-- Problem to work on --
The required output is the line that contains "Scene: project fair" plus every line after it in the listing below, copied exactly as it appears.

-- Given data --

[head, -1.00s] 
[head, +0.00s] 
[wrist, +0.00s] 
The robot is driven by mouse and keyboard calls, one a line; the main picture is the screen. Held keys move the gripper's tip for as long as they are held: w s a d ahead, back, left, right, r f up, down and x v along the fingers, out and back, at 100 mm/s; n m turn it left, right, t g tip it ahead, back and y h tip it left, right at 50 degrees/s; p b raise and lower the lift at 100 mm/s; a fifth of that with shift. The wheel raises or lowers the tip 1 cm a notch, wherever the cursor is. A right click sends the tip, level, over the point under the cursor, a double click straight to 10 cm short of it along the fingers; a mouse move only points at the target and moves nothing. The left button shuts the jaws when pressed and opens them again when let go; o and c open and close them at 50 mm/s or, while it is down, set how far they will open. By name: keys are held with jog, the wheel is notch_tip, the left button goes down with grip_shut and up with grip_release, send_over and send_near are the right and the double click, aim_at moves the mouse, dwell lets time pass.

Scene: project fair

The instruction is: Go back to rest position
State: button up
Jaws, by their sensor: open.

-- Task result --
Scene: project fair

The instruction is: Go back to rest position
State: button up
Jaws, by their sensor: open.

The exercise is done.